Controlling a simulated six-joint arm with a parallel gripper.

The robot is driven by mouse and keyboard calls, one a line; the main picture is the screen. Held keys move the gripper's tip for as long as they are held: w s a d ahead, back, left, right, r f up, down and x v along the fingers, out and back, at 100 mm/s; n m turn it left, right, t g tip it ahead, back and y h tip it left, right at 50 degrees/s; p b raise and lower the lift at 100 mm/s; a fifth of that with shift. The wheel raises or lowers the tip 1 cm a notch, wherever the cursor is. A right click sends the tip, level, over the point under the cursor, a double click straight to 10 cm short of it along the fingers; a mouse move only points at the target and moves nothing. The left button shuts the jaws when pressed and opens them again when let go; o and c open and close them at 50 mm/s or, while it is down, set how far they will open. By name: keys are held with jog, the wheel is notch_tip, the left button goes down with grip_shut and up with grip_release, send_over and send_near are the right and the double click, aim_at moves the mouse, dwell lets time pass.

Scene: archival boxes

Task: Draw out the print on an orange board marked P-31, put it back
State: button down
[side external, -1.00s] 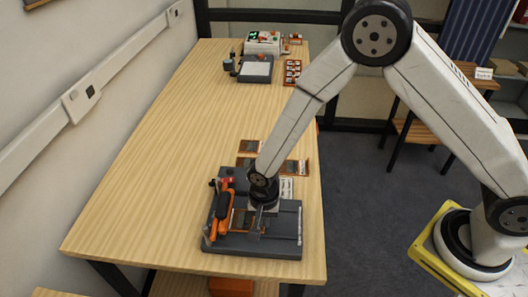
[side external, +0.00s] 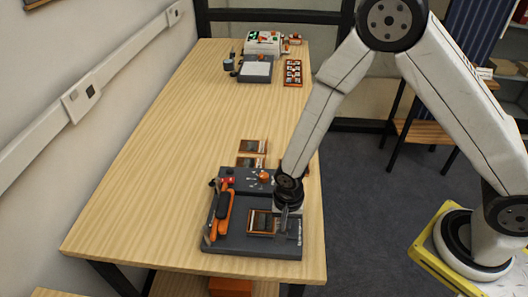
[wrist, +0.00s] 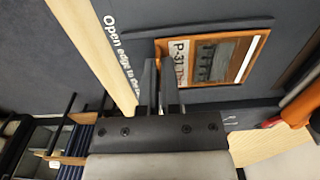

##########

**WORK TO COMPLETE:** Leave the images out, please, and restate each line word for word.

**RESPONSE BELOW:**
Controlling a simulated six-joint arm with a parallel gripper.

The robot is driven by mouse and keyboard calls, one a line; the main picture is the screen. Held keys move the gripper's tip for as long as they are held: w s a d ahead, back, left, right, r f up, down and x v along the fingers, out and back, at 100 mm/s; n m turn it left, right, t g tip it ahead, back and y h tip it left, right at 50 degrees/s; p b raise and lower the lift at 100 mm/s; a fifth of that with shift. The wheel raises or lowers the tip 1 cm a notch, wherever the cursor is. A right click sends the tip, level, over the point under the cursor, a double click straight to 10 cm short of it along the fingers; a mouse move only points at the target and moves nothing. The left button shuts the jaws when pressed and opens them again when let go; o and c open and close them at 50 mm/s or, while it is down, set how far they will open. By name: keys are held with jog, the wheel is notch_tip, the left button goes down with grip_shut and up with grip_release, send_over and send_near are the right and the double click, aim_at moves the mouse, dwell lets time pass.

Scene: archival boxes

Task: Draw out the print on an orange board marked P-31, put it back
State: button down
[side external, -1.00s] 
[side external, +0.00s] 
[wrist, +0.00s] 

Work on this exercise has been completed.